[Dataset records]
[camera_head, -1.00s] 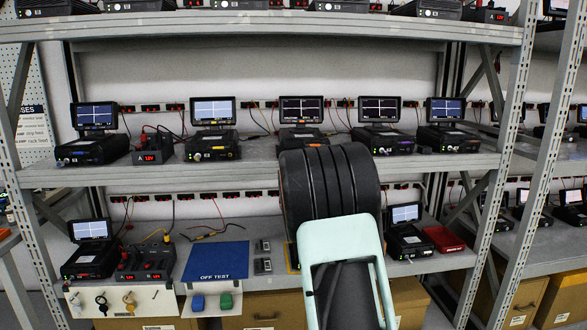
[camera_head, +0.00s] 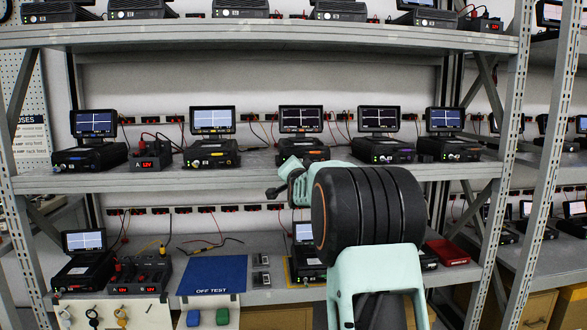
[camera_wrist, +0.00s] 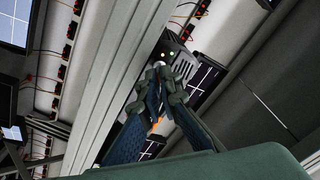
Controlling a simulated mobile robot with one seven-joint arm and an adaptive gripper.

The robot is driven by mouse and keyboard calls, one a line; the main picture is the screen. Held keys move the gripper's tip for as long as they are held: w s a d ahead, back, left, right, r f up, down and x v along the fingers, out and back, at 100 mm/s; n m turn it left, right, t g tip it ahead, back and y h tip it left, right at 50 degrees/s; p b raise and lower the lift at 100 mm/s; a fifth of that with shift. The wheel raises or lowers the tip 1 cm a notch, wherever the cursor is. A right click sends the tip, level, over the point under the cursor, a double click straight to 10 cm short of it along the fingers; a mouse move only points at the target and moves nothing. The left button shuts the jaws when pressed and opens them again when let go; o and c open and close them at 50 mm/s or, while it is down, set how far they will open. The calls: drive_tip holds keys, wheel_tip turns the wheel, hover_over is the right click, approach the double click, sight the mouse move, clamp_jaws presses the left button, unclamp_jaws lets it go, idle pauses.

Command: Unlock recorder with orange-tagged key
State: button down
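My gripper (camera_head: 274,191) is in front of the middle shelf's lower edge, below the centre recorder (camera_head: 303,150), pointing left. In the wrist view my gripper (camera_wrist: 159,66) has its fingertips together, with a small pale metallic piece at the tips. A bit of orange (camera_wrist: 156,122) shows between the fingers, apparently the orange-tagged key; most of it is hidden. Beyond the tips is a black recorder (camera_wrist: 182,62) with green and amber lights. Tagged keys, one dark (camera_head: 93,318) and one yellow (camera_head: 121,316), hang on the white panel (camera_head: 146,314) at lower left.
Recorders with small screens line the middle shelf (camera_head: 262,173). The lower shelf holds a blue OFF TEST mat (camera_head: 215,272), a red box (camera_head: 447,252) and another recorder at left (camera_head: 82,270). The metal shelf edges are close to my arm.

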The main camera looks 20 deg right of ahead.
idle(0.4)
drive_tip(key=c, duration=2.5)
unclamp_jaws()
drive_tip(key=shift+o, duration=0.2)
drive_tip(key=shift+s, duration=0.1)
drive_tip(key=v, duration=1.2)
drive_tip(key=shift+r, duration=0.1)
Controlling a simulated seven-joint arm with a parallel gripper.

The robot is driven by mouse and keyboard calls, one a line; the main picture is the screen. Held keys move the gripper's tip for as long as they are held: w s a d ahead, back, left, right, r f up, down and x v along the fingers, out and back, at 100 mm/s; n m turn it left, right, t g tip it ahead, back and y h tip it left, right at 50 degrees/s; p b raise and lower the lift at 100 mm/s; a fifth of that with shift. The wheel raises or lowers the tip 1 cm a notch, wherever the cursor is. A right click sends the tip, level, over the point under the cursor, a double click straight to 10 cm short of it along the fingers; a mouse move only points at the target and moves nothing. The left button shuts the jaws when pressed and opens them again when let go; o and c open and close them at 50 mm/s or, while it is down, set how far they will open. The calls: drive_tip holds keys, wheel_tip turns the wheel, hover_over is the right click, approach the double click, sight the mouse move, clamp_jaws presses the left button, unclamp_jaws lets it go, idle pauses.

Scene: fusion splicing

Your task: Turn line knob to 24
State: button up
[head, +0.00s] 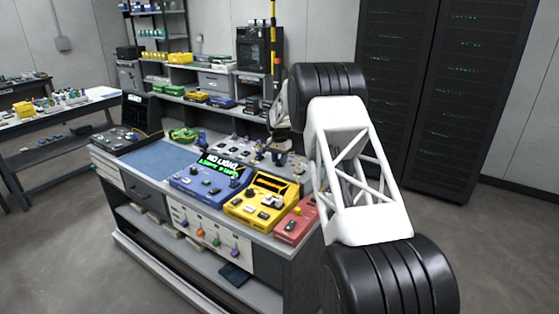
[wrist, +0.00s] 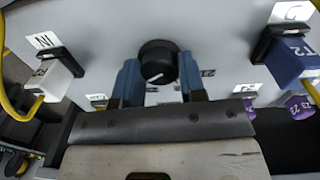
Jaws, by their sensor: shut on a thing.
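The round black line knob (wrist: 158,58) is on a light grey panel (wrist: 215,35) in the wrist view. It has a short white pointer mark on its lower edge, pointing down and slightly left in the picture. My gripper (wrist: 158,80) has its two blue fingers on either side of the knob, shut on it. A label that looks like 24 (wrist: 208,72) shows upside down just right of the right finger. Other marks below the knob are partly hidden by the fingers. In the head view the knob cannot be made out near my gripper (head: 283,152).
In the wrist view, a white plug (wrist: 62,72) with a yellow cable is at left and a blue T2 plug (wrist: 292,60) at right. In the head view, a blue device (head: 195,185), a yellow device (head: 255,205) and a red box (head: 293,228) stand at the bench front.

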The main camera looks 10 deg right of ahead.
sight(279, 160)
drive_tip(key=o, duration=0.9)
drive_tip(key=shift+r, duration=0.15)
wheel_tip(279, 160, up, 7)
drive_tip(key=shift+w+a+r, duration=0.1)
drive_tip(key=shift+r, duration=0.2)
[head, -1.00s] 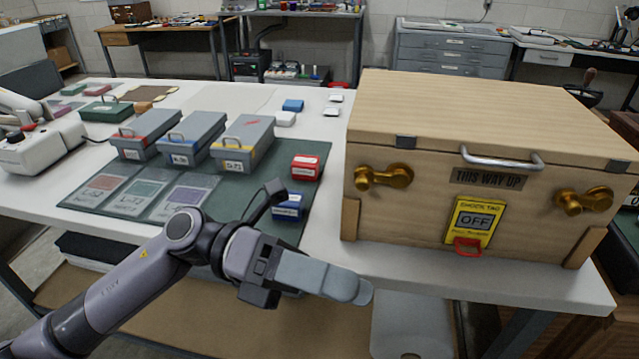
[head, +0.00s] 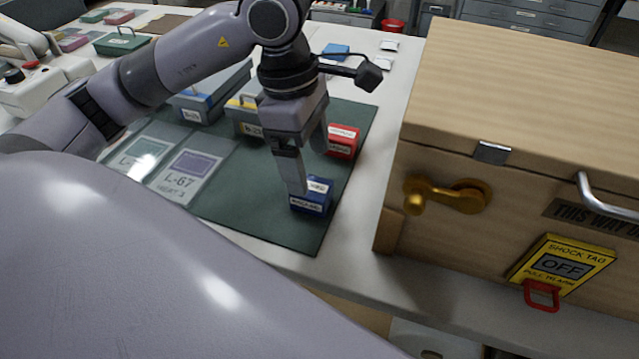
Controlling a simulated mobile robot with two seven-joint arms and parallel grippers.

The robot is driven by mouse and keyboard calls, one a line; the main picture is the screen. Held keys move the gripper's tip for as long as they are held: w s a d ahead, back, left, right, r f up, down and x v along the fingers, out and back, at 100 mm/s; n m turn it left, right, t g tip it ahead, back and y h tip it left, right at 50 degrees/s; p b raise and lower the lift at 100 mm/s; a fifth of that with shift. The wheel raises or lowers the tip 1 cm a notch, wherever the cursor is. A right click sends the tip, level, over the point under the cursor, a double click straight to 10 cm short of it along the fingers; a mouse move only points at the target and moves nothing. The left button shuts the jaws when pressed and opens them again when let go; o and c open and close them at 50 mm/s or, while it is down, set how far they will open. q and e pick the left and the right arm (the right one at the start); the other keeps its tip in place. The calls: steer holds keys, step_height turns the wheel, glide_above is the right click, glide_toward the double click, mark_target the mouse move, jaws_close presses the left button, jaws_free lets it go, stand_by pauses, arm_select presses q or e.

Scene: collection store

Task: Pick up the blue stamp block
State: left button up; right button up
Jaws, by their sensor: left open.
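The blue stamp block (head: 314,202) with white labels sits on the dark green mat (head: 265,222), near the mat's front right corner. My left gripper (head: 307,176) points down right at the block and is open. Its near finger overlaps the block's left side in the picture; the far finger is partly hidden behind it. I cannot tell whether a finger touches the block. My right gripper is not in view.
A red stamp block (head: 343,141) stands on the mat just behind the blue one. Grey boxes (head: 213,95) and labelled cards (head: 187,174) lie to the left.

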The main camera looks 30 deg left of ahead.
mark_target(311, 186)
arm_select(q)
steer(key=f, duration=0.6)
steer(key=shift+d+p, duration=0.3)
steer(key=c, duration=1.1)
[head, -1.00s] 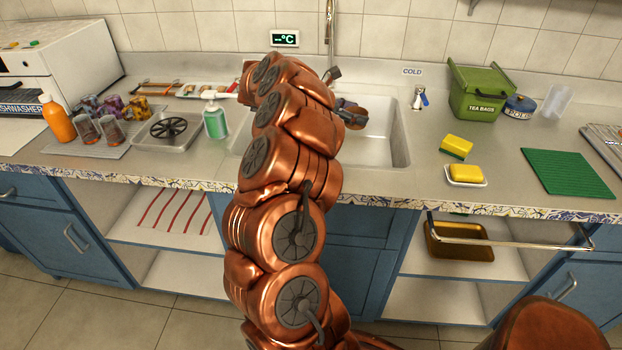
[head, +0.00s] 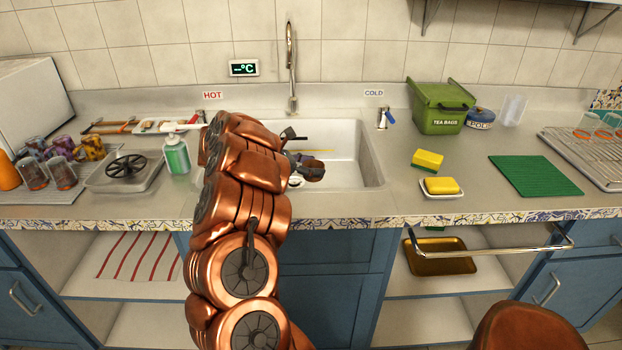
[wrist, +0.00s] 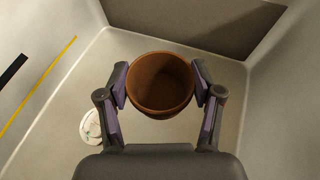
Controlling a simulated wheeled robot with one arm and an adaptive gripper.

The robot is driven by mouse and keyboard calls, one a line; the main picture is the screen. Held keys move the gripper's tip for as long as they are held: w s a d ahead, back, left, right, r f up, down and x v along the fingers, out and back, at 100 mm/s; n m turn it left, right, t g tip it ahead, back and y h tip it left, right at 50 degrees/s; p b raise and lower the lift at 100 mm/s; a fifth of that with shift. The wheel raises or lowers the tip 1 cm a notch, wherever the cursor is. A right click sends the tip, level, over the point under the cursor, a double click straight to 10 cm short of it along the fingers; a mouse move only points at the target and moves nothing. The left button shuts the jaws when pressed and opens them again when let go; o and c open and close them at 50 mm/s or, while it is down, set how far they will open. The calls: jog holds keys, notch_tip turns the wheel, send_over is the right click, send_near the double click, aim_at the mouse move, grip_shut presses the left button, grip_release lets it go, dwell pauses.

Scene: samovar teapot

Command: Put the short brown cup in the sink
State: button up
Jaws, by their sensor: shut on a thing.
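The short brown cup (wrist: 160,84) is between the two fingers of my gripper (wrist: 161,92) in the wrist view, with its open mouth facing the camera. My gripper is shut on it, one finger on each side. In the head view the cup (head: 313,171) is over the sink (head: 372,165), within its rim. The pale sink floor (wrist: 135,48) and walls surround the cup in the wrist view. I cannot tell whether the cup's base touches the floor. My arm hides the sink's left part in the head view.
A small white round item (wrist: 90,126) lies in the sink, left of my gripper. The tap (head: 291,70) stands behind the sink. A green soap bottle (head: 176,153) stands left of it; a yellow sponge (head: 427,160) and soap dish (head: 442,193) lie right.

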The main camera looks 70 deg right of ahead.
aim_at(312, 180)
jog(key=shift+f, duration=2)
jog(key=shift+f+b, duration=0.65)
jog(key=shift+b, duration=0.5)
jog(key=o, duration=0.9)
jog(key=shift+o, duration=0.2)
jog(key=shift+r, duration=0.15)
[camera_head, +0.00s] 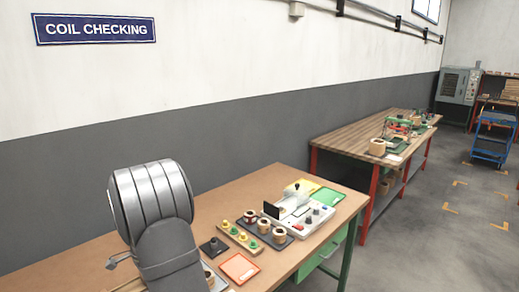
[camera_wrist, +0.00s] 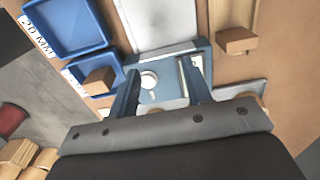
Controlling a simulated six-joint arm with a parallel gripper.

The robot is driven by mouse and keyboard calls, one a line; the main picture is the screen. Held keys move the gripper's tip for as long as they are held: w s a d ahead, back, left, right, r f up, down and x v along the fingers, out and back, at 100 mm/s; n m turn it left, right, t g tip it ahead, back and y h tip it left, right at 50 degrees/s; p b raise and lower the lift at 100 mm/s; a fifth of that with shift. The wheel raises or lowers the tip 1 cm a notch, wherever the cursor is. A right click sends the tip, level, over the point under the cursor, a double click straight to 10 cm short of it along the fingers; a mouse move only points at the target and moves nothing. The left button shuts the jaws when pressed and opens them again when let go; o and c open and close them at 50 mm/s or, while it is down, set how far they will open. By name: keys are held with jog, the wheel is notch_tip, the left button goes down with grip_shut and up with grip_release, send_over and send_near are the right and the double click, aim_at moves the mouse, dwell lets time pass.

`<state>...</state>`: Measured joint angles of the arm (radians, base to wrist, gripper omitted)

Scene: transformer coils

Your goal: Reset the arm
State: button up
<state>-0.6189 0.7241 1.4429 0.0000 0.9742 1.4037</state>
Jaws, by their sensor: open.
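My gripper (camera_wrist: 160,72) shows in the wrist view with its two dark fingers apart and nothing between them. It points at a blue-grey fixture (camera_wrist: 172,98) with a round white part on it. I cannot tell the height of the fingertips above the fixture. In the head view my grey arm rises at the front left over the brown bench (camera_head: 195,222), and the gripper does not show there.
Blue trays (camera_wrist: 88,38) lie at the left, one with a wooden block (camera_wrist: 99,80). Another block (camera_wrist: 236,41) is at the right. In the head view, coils (camera_head: 263,225), a white tester (camera_head: 300,215) and a red-edged tray (camera_head: 240,268) crowd the bench's right part.

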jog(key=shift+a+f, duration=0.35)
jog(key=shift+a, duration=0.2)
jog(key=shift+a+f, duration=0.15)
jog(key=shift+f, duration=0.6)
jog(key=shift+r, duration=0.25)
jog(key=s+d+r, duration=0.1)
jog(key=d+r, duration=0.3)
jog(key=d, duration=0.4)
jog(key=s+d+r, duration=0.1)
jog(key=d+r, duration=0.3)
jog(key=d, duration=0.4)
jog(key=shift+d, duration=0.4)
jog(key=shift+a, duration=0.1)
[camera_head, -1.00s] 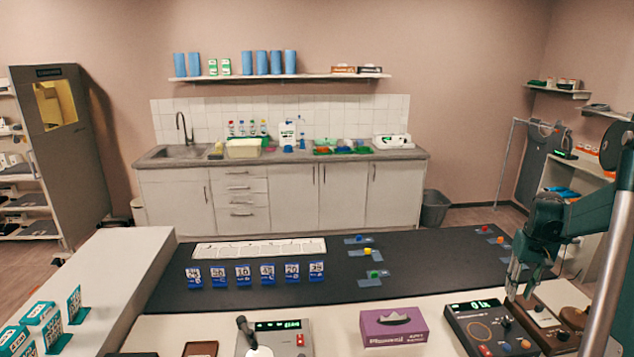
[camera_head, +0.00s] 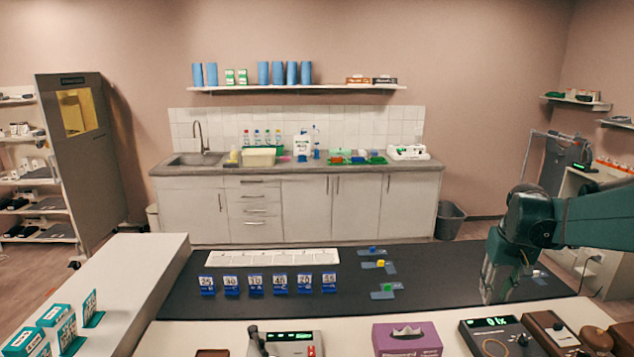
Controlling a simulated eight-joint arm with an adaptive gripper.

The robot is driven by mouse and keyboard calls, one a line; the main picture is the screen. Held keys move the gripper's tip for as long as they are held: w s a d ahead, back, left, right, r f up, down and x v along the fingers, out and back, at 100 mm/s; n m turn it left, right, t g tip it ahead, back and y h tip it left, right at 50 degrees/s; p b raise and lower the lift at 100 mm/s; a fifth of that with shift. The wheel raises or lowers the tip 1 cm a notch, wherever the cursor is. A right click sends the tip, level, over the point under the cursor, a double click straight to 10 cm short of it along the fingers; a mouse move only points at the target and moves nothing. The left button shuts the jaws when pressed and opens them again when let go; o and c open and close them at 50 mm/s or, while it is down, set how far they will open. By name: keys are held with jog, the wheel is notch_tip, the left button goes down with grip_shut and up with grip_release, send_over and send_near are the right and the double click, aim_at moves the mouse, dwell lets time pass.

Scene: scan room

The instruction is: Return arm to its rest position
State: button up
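My gripper (camera_head: 502,285) hangs pointing down at the right of the view, at the end of my dark teal arm. It is over the right part of the dark mat (camera_head: 440,268), above the near control boxes. Its silver fingers are seen nearly edge-on, and I cannot tell whether they are open or shut. No held object shows.
Below and near my gripper are a black console (camera_head: 497,338) with a green display and a brown box (camera_head: 548,328). A purple tissue box (camera_head: 407,339) stands left of them. Blue numbered stands (camera_head: 254,284) line the mat. The mat's middle is fairly clear.

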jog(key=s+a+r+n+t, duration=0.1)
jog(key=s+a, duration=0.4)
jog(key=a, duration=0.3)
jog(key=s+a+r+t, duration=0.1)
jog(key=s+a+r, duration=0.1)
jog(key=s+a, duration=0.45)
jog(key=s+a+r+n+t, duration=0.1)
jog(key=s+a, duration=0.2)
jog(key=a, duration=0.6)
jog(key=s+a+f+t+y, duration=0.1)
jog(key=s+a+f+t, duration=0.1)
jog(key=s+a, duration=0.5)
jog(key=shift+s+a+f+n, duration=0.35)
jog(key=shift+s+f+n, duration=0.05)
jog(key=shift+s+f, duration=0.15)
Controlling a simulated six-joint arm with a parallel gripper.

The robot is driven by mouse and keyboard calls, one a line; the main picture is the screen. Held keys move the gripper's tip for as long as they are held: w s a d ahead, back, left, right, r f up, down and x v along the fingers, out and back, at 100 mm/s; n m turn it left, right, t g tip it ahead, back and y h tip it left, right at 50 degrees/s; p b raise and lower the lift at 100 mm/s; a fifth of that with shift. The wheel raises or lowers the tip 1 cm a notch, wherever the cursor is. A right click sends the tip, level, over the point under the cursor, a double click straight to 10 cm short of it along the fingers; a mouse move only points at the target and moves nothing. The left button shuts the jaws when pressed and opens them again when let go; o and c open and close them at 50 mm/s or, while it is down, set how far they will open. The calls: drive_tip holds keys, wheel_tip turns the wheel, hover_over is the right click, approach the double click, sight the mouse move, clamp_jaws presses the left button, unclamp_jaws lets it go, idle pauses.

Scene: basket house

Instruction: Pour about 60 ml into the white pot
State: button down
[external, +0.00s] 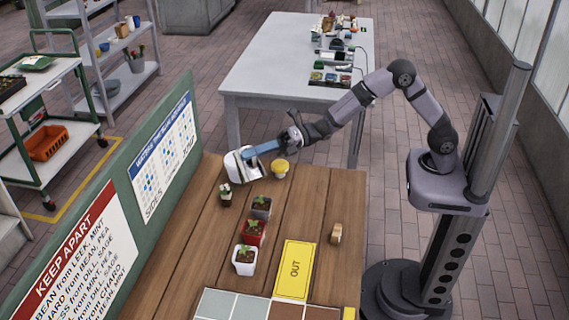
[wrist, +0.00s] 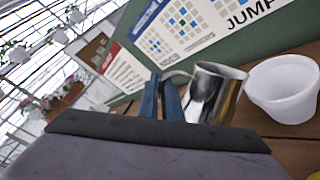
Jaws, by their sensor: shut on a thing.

Written problem:
Leave out every picture and write out exactly the lines running from the line containing "Instruction: Pour about" to the end of the listing above.

Result of this exercise:
Instruction: Pour about 60 ml into the white pot
State: button down
[external, +0.00s] 
[wrist, +0.00s] 
Jaws, by their sensor: shut on a thing.

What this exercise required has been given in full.